Welsh Rarebit à la Chinoise

I’ll admit now that I’d never actually ever made Welsh Rarebit (or Rabbit or Bunny or whatever) before I was subtly dared to do so the other day on Facebook and so it’s a bit absurd that I’m now taking on the challenge of adapting it for a Chinese kitchen.

My usual lazy Google search for a recipe gave me Food Network USA ,Wikipedia and New York Times pages, followed up by Pioneer Woman.  Not one Welsh face in the crowd, as you can see, though the generically British Jamie Oliver did make an appearance on page 2. Rather discouraging, really.

And really people, so much cheese? The New York Times recipe calls for a pound of sharp, aged Cheddar. A POUND! Are they insane? That’s like a  whole freaking  jīn (市斤) of dairy product in a country where a basic half pound block (about 200g) of  half decent imported Land-O-Lakes mild cheddar goes for 35-40rmb (about US$6) .  The posh aged cheddar is 47rmb+. And that’s if you can get it. It is fleeting, much in the same way as elves and unicorns.

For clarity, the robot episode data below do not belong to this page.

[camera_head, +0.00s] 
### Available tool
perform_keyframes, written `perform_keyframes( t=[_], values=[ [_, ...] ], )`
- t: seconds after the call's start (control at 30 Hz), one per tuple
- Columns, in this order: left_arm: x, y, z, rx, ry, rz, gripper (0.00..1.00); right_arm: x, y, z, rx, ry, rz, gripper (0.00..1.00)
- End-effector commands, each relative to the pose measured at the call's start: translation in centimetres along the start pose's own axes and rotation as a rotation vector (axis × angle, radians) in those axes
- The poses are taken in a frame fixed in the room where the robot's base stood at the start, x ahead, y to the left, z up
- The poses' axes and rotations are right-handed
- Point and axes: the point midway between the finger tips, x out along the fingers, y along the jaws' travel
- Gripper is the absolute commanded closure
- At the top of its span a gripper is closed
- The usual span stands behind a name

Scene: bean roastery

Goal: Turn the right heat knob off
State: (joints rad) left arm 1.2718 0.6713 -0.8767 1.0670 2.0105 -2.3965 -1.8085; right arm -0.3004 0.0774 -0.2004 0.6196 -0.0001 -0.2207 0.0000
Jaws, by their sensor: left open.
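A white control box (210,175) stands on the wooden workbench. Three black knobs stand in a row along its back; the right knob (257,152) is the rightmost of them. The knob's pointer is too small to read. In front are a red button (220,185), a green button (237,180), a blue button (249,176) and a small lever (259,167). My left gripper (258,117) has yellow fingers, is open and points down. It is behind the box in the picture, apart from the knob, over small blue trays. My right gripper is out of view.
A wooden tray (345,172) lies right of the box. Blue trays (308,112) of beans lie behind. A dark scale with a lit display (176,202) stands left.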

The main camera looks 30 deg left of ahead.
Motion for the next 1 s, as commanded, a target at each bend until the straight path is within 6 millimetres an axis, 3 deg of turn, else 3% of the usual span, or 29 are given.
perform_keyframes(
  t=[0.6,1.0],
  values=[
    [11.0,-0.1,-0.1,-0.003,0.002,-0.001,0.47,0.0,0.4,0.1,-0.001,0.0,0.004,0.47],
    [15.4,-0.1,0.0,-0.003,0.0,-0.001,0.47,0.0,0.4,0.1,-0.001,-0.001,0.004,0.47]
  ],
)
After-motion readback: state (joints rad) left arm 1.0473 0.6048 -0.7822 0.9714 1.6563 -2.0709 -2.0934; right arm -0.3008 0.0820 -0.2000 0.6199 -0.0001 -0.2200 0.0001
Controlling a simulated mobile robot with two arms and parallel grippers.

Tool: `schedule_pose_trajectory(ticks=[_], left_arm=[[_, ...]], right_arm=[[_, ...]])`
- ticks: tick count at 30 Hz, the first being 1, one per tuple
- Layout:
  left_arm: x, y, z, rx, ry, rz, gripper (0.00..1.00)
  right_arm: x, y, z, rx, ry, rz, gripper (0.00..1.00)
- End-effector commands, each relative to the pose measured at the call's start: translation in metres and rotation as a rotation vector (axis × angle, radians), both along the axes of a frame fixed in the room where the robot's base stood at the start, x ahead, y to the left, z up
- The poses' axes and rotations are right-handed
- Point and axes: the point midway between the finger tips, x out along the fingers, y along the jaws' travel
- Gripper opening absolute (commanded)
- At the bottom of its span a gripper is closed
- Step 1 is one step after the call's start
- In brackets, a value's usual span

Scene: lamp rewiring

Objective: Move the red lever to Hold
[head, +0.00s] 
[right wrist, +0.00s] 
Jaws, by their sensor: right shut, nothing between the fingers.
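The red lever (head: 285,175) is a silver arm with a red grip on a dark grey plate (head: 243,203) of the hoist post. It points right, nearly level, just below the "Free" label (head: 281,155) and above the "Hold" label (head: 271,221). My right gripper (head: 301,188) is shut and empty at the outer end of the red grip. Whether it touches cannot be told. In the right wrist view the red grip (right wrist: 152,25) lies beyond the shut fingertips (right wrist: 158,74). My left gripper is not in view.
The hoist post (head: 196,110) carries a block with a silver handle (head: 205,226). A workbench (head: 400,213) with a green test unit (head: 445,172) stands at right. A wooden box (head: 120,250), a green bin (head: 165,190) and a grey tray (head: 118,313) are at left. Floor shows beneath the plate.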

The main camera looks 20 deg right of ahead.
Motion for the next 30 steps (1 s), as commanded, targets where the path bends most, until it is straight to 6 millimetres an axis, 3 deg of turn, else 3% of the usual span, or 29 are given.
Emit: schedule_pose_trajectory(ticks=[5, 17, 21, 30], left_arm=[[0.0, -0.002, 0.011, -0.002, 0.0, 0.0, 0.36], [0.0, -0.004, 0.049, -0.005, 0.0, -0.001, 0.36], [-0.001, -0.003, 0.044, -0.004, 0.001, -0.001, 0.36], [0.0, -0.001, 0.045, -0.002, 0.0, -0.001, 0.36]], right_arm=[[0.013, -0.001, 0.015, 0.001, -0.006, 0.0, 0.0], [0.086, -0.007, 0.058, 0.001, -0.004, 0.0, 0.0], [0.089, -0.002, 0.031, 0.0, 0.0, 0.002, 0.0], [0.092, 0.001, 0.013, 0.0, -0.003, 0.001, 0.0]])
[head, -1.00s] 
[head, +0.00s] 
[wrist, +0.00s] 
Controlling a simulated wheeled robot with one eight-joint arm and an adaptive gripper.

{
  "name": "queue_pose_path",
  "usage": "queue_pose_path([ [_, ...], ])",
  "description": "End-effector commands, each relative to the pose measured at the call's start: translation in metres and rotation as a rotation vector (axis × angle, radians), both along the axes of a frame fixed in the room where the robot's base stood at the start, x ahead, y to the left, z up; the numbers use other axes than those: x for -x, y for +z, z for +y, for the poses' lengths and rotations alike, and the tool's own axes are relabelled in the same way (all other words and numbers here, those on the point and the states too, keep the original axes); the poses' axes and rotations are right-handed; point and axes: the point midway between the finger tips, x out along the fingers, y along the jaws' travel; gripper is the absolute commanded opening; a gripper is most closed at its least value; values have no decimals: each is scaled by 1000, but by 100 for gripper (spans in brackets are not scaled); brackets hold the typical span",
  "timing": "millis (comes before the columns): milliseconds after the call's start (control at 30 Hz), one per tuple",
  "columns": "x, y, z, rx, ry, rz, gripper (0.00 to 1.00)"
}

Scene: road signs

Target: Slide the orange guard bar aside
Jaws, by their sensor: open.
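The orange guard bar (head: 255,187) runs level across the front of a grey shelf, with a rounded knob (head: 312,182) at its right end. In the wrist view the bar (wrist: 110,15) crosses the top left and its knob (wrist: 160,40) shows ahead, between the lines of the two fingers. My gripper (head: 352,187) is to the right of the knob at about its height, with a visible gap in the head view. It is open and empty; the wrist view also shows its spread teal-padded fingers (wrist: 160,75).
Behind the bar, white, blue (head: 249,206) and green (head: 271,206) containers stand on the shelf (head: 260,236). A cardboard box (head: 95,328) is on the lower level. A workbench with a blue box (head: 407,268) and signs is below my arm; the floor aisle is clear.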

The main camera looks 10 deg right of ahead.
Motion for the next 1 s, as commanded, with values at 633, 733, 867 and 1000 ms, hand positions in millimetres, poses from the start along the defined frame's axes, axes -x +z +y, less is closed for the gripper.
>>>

In the interest of science, I went around to a few hardcore non-laowai supermarkets yesterday to see what could hypothetically be procured for this recipe if I happened to live, let’s say, in a city where there weren’t 200,000 affluent foreigners crying out for home comforts. And behind the moon cakes, tofu skins and dried fish, in a half forgotten refrigerator case at the back of the store, I found a few half-hidden 6rmb plastic packets of the Chinese equivalent of Kraft Singles. They had a cartoon cow on them. They were white, shiny and each of the 5 oil-based slices was individually wrapped in plastic. They didn’t look too promising. I didn’t buy any.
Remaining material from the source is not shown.